What to work on. Retype verbatim only the lines below, starting at the one that contains "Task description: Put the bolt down" and ending at the one that contains "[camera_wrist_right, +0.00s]". Pictures are excluded from the copy.

Records supplied.

····················

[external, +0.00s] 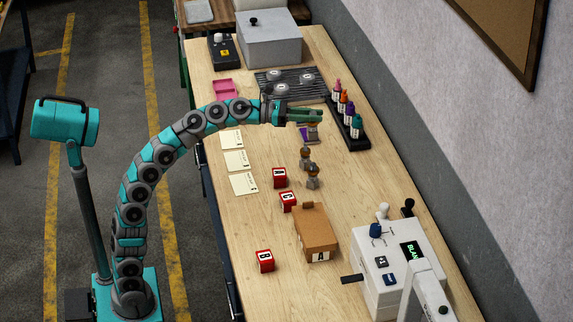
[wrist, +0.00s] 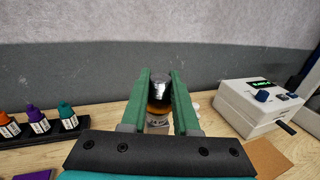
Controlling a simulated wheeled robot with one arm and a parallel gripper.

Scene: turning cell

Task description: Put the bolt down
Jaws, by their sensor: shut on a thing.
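My gripper (external: 319,116) reaches over the middle of the workbench (external: 262,222). In the external view the held bolt (external: 314,127) is small and partly hidden just below the fingers. Whether its lower end touches the bench is unclear.
A black rack of bottles (external: 351,124) stands behind my gripper. A purple item (external: 303,134) lies beneath it. Red lettered blocks (external: 279,178) and a brown box marked A (external: 312,228) stand nearer the camera. A white machine (external: 385,262) is at lower right. White cards (external: 236,160) lie left.

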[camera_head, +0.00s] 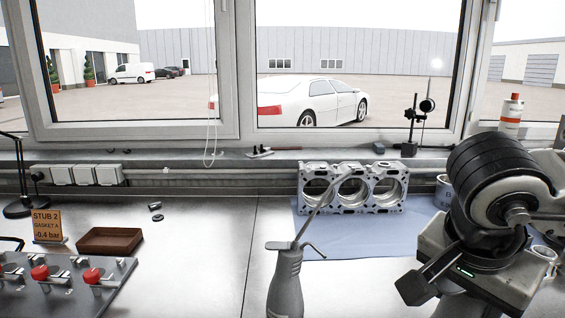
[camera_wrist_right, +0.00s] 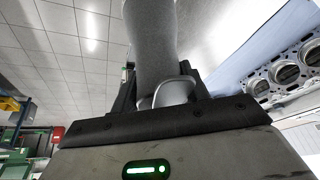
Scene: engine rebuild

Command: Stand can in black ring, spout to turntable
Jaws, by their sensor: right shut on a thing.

····················

Task solution.
Task description: Put the bolt down
Jaws, by their sensor: shut on a thing.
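My gripper (external: 319,116) reaches over the middle of the workbench (external: 262,222). In the external view the held bolt (external: 314,127) is small and partly hidden just below the fingers. Whether its lower end touches the bench is unclear.
A black rack of bottles (external: 351,124) stands behind my gripper. A purple item (external: 303,134) lies beneath it. Red lettered blocks (external: 279,178) and a brown box marked A (external: 312,228) stand nearer the camera. A white machine (external: 385,262) is at lower right. White cards (external: 236,160) lie left.

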[camera_head, +0.00s] 
[camera_wrist_right, +0.00s] 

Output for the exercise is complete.